If they were issueing them to the airforce, it (generally) wouldn't really matter if they had no sights on them. The worst shots I have ever seen wore blue.
I remember working the targets on an FN qual while emplyed in Aircommand (Wpg) in the 80s. The guy shooting only got two holes in his target out of 58 shots, and one of those was a ricochet. He continually shot into the dirt just above me, making sure I stayed in the protection of the cement cover.

J
ust out of curiousity...why? Hell...they are still current issue (the military ones anyway) I believe they were surplussed by the gov't...so wouldnt that make it a milsurp?
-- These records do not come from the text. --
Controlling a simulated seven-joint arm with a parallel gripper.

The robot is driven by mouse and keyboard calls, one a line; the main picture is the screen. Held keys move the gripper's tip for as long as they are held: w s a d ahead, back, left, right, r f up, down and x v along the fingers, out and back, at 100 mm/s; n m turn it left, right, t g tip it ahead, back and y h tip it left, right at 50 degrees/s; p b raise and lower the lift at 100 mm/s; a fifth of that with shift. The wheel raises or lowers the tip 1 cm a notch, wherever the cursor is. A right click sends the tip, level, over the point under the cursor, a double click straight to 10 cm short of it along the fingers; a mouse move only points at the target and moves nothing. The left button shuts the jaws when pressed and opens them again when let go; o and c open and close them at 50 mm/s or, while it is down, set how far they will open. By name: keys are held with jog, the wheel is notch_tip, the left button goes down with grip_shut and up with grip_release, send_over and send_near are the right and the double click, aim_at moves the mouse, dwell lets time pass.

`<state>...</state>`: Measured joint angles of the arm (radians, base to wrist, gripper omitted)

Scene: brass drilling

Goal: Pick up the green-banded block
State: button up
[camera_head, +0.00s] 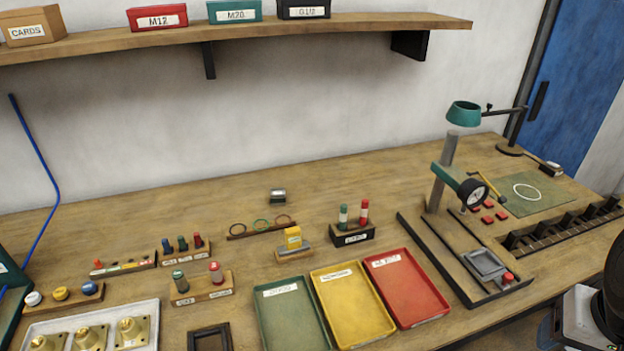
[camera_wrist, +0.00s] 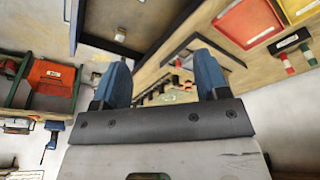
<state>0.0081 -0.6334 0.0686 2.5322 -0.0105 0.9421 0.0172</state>
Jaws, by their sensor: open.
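No block with a clear green band can be made out. A small dark block with a pale top (camera_head: 278,196) stands alone near the wall on the wooden bench (camera_head: 330,180) in the head view; its band colour is too small to tell. A green-topped gauge (camera_head: 343,216) and a red-topped gauge (camera_head: 364,212) stand in a black holder (camera_head: 353,235). My gripper (camera_wrist: 161,80) shows in the wrist view with its two blue fingers apart and nothing between them. It is away from the small dark block.
Green (camera_head: 290,315), yellow (camera_head: 352,305) and red (camera_head: 408,288) trays lie at the front. A gauge stand (camera_head: 441,175) with a dial is right of them. Several small racks and a white tray of brass parts (camera_head: 90,330) fill the left. A shelf (camera_head: 240,30) overhangs the back.

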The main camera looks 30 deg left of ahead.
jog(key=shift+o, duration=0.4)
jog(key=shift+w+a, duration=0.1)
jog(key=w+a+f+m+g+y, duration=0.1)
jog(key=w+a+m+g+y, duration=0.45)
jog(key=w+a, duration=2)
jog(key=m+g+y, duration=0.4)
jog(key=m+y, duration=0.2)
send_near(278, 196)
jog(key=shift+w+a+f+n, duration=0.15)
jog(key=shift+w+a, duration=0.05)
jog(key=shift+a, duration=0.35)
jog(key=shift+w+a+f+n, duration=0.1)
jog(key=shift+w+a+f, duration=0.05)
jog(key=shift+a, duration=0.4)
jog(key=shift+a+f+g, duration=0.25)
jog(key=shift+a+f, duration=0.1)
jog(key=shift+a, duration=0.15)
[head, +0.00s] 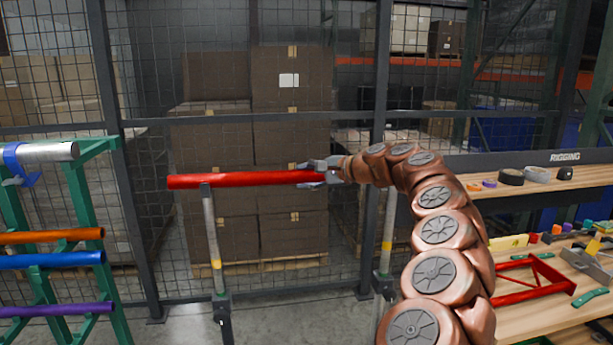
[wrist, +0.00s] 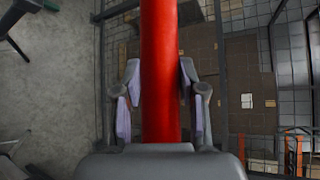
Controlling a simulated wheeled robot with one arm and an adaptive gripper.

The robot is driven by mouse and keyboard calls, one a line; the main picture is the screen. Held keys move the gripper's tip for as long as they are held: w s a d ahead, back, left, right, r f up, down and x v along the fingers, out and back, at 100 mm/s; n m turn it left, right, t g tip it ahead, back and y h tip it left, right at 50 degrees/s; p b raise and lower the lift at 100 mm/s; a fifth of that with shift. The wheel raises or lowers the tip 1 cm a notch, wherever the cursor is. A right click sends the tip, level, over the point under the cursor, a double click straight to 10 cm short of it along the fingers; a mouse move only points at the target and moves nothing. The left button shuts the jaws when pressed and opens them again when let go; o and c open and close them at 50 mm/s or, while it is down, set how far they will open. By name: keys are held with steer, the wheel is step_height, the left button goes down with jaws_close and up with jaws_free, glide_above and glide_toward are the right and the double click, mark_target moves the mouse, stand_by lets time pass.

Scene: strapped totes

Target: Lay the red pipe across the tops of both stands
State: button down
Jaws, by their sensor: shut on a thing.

When I checked on the relevant stock number back around 2002, there were only a couple hundred still held as survival rifles. And according to the LCMM back in the day, they were being replaced. Not so sure they are still current issue, save for the odd ones which may be held under regular #4 stock numbers by the rangers.
 
OK I will take a few more pictures of the rifle. It will take a day though, my digital camera crapped out after I took the second picture ( Anyone know about Sony DSC-P73 cameras?)

The rifle does not have the rear aperature sight. It does not appear to ever had one. The blue is consistant over the whole of the rifle. The front sight is a ramp and blade and looks the same as the civilian EAL pattern. I don't have another EAL to compare though.
 
Wrong Way said:
Nope. Not an EAL sight....how's it attached?

I'm not sure how the barrel band is attached, I haven't taken the forestock off yet. There is a thin ring that could be silver solder, or it could just be accumlated crud.
 
well , for one , they are NOT current issue. they just couldn't stand up to the conditions they were used in. The guvmint was forced to reissue the standard No4.
I don't know if this is true, but I read somewhere that the guvmint, in it's wisdom flogged off all the No4's and was forced to re-purchase them from the dealers they sold them to in order to rearm the Rangers.